I have previously written a blog post about the Platypus Pens Model 20, but that model 20 is not the final Model 20. Perhaps I should have called this new one Model 21, but I didn’t. My excuse is that even though I sent one to Michael Lampard for review and showed it to a bunch of people at the Melbourne Pen Show last year, I never released it for sale. I’m glad of that because this new version is better than that old one in several ways. It looks better (in my expert opinion!), feels better (again, I’m the expert here), and works better. And it has a clip.

Why did I make changes instead of releasing the first Model 20? Well, I bought an old broken-down Stephens No. 76 pen on Ebay and when I worked out how it worked—well, how it was supposed to work: it was broken—I realised that I should adapt that system for my twist-fill pen.
Stephens No. 76
The Stephens No.76 (1935–1941) is in most ways a conventional vintage ‘button-filler’ pen with a latex bladder, rather like a vintage Parker Duofold. However, the Stephens pen has a trick up its sleeve: rather than removing the blind cap to expose the button that you push to flex the pressure bar that squeezes the bladder, you unscrew the blind cap part way and then push the blind cap itself to flex the pressure bar etc. Because the blind cap doesn’t come off the pen you can’t lose it and you don’t have to muck around with a loose pen part each time.
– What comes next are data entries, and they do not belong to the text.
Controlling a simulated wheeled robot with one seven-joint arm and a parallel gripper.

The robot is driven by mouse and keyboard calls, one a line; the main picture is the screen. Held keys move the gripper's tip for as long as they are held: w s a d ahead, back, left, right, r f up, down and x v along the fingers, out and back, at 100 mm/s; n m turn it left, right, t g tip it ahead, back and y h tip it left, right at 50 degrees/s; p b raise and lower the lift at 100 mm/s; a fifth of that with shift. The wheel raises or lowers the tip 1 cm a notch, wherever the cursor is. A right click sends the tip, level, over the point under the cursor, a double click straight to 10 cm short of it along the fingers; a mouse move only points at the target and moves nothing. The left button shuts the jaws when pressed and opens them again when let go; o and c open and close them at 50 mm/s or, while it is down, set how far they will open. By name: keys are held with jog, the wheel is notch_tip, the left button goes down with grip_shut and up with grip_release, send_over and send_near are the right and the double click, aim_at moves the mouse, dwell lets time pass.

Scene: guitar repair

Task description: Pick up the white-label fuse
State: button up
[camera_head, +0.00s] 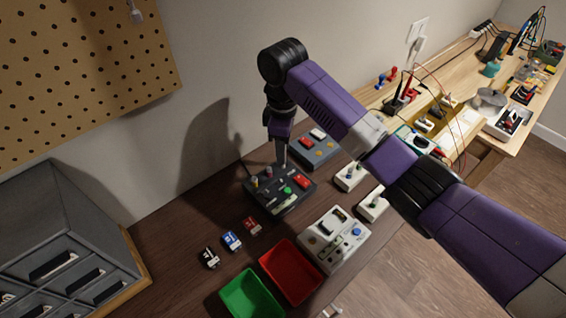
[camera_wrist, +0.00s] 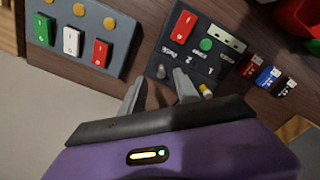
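A dark grey panel (camera_head: 283,207) on the brown bench carries small upright pegs, a red switch and a green button. My gripper (camera_head: 282,152) points down over its back edge. In the wrist view my gripper (camera_wrist: 160,92) is open, with nothing held. A short grey upright peg (camera_wrist: 161,72) shows between its fingertips; contact cannot be told. A pale peg with a yellow top (camera_wrist: 206,90) stands right of the right finger. I cannot make out a white label on either peg, so which one is the white-label fuse is unclear.
Black (camera_head: 208,258), blue (camera_head: 231,240) and red (camera_head: 250,225) small parts lie left of the panel. A green tray (camera_head: 250,295) and a red tray (camera_head: 291,271) stand in front. A grey switch box (camera_head: 314,149) sits behind right; a white box (camera_head: 334,238) is at front right.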

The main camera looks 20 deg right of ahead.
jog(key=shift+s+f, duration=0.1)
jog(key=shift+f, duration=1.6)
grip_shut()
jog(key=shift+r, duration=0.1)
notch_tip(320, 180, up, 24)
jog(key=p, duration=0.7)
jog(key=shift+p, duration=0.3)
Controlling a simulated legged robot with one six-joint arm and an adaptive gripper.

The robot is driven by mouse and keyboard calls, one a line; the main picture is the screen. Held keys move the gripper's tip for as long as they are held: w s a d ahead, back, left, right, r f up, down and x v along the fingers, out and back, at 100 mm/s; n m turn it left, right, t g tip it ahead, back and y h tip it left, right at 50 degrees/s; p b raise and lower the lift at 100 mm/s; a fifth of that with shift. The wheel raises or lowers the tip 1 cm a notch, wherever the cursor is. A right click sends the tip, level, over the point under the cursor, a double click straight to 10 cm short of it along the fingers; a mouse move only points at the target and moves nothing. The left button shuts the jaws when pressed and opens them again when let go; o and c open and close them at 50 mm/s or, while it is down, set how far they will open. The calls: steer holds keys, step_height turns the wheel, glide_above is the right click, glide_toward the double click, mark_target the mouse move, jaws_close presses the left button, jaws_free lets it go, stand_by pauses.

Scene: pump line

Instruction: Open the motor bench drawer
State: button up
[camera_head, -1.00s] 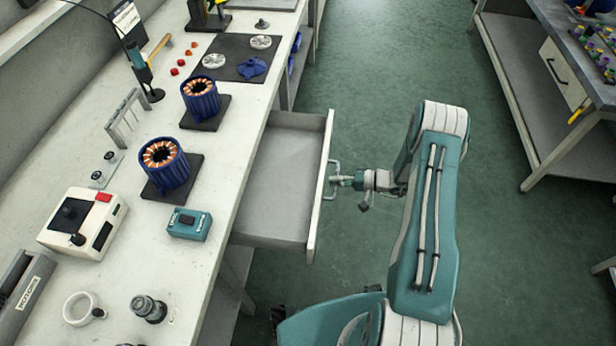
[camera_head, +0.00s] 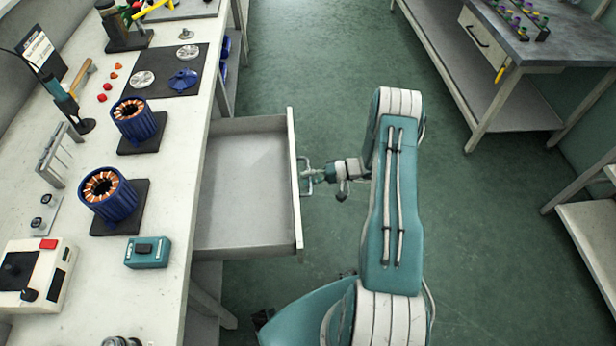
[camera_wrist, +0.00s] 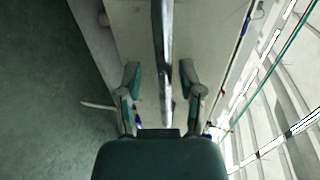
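The motor bench drawer (camera_head: 240,185) stands pulled well out from the bench, and its empty grey inside shows in the head view. Its front panel (camera_head: 295,190) faces right and carries a bar handle (camera_head: 305,174). My gripper (camera_head: 314,175) is at the handle, outside the panel. In the wrist view the handle bar (camera_wrist: 163,60) runs between the two fingers of my gripper (camera_wrist: 160,80), with a visible gap on each side. The fingers are open around the bar and do not appear to press on it.
The bench top (camera_head: 175,170) holds two blue motor stators (camera_head: 137,122) (camera_head: 107,196), a teal box (camera_head: 148,253) and a white control box (camera_head: 40,275). Green floor (camera_head: 300,80) is clear beyond the drawer. Another bench (camera_head: 530,50) stands at the back right.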

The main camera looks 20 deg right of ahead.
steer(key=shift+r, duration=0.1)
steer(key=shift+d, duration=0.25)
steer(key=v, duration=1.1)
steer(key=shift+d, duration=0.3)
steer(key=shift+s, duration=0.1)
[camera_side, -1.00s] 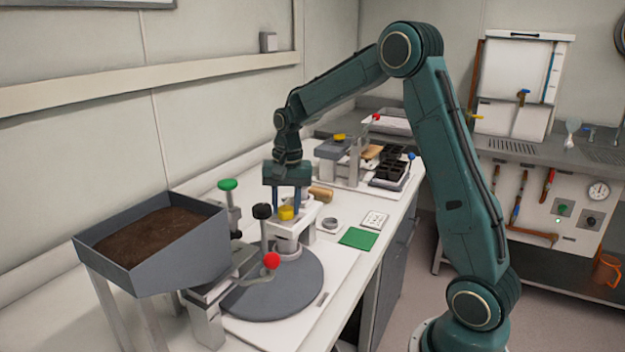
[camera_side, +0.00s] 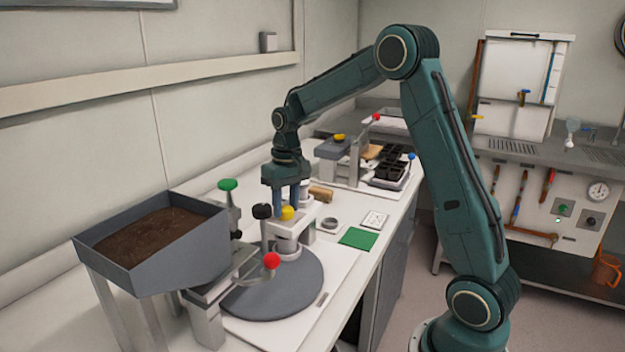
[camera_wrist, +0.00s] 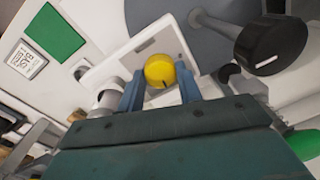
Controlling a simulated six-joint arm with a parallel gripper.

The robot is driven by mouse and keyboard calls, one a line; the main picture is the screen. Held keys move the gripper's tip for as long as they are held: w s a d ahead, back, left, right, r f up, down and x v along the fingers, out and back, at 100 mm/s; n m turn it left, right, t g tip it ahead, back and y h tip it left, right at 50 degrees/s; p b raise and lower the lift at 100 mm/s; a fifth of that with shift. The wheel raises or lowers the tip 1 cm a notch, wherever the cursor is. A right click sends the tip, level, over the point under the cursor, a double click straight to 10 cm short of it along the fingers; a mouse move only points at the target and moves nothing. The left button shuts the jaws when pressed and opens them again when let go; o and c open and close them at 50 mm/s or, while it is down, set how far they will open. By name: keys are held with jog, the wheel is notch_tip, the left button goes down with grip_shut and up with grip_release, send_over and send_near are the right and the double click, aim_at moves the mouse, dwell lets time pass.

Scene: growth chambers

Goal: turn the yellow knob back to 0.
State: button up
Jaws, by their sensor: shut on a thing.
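The yellow knob (camera_side: 287,213) stands on a white fixture (camera_side: 300,230) beside the grey round plate. In the wrist view the round yellow knob (camera_wrist: 160,70) shows a dark mark on its lower edge, toward my gripper. My gripper (camera_side: 288,208) points down at the knob, and its two blue fingers (camera_wrist: 161,84) stand on either side of it. The gripper is shut on the knob. The fingers' contact with the knob is partly hidden, and no scale or 0 mark is readable.
A black knob (camera_wrist: 259,45) with a white line is close on the right in the wrist view. A red knob (camera_side: 271,260), a green knob (camera_side: 228,184) and a soil hopper (camera_side: 215,240) stand near. A green square (camera_side: 358,237) lies flat on the bench.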

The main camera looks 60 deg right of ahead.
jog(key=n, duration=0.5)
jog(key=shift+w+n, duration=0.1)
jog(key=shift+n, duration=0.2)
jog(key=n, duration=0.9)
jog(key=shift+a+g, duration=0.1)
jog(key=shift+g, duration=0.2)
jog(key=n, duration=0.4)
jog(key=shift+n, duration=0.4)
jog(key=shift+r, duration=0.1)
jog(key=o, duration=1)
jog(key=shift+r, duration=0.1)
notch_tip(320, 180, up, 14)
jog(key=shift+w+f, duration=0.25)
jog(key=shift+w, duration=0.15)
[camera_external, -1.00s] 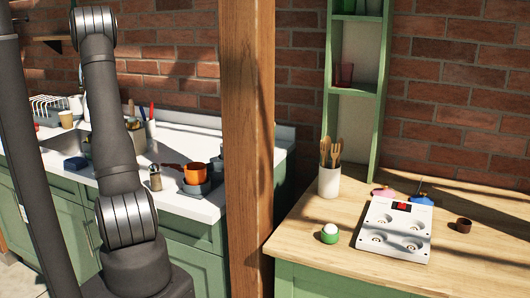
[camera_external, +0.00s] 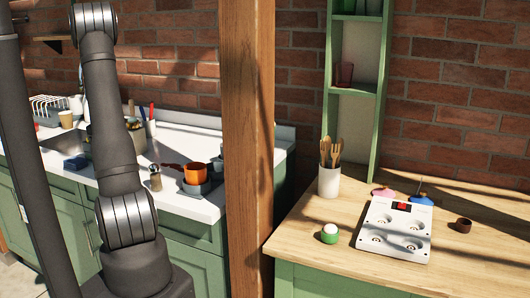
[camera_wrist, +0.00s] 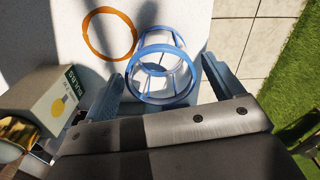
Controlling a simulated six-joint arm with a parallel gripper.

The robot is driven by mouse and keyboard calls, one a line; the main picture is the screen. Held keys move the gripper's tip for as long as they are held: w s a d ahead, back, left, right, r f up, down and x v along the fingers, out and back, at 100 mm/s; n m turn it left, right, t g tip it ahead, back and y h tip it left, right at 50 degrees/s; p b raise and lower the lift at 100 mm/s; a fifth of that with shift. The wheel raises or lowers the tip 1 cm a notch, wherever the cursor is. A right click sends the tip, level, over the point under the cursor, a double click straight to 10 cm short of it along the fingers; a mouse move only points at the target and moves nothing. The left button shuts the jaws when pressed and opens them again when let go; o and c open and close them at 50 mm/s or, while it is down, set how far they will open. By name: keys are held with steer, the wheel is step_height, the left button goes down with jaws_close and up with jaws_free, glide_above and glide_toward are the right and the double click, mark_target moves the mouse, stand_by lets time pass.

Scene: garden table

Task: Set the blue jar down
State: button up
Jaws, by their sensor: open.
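The blue jar (camera_wrist: 142,55), a clear vessel with blue rims and blue ribs, shows in the wrist view on a pale surface. My gripper (camera_wrist: 161,70) is open in that view, with one blue-grey finger on each side of the jar. A gap shows between the jar and the right finger; the left finger is close to it, and I cannot tell if they touch. In the external view only my arm shows; my gripper is out of frame and I cannot make out the jar.
In the wrist view, an orange ring (camera_wrist: 86,34) lies left of the jar. A labelled box (camera_wrist: 50,98) is beside the left finger. The pale surface ends right of the jar, with paving (camera_wrist: 258,45) and grass beyond. The external view shows a wooden post (camera_external: 248,150).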

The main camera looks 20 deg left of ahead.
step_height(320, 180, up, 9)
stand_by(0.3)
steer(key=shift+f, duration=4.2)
You can read much more about the Stephens pen and see the parts that make up its interesting mechanism here.
As you can see from the photo, it is a small pen compared to the Model 20, but it is actually about average in size for a pen of that vintage. The Model 20 is a large pen, but not oversized. It is quite similar in dimensions to the Platypus Model 10.

The Stephens mechanism is very effective and, as far as I know, it was never replicated by another pen manufacturer. The Stephens pen company appears to have stopped making pens during or after World War II due the loss of machinery and pen drawings in bombing raids on London.
Whereas the Stephens blind cap is pressed firmly towards the body of the pen to compress the bladder, the Platypus Model 20 works with a twisting motion. The twist is about half a turn and is entirely constrained by coarse four-start threads in the end of the body.

Both systems work easily and feel perfectly natural, but I am going to claim that the Platypus Model 20 mechanism is an improvement on its inspiration.
My Stephens pen arrived with the threads within the blind cap totally stripped and so I printed an insert with the appropriate threads, 5mm double start, and glued it in place. The 5mm is a bit surprising to me as I did not expect and English pen from that time to have any metric components. Perhaps the brass bit was from France…
The Stephens pen also came with the latex bladder hardened and broken into a mix of bits and dust, so replaced that with a new latex bladder. Vintage pens very often need a new latex bladder because the latex degrades and hardens over time.
The bladder of the Platypus Model 20 pen is made of a very strong and stable elastomeric plastic, TPE, and, in contrast to the old latex bladders, it can be expected to work for many, many years without hardening or splitting. It is 3D printed in a shape that minimises the stresses that come with being repeatedly twisted and untwisted.

Spare parts for the Model 20 filling system are available, but are not expected to be needed. I have tested the bladder to 100,000 actuations and found no signs of fatigue or deformation. The threaded components of the Model 20 mechanism were tested at the same time and showed a little wear, but were still fully functional. (These numbers relate to the testing of the final design of the bladder. Earlier tests with different plastics and with slightly different designs failed or showed signs of fatigue with lower numbers of cycles.)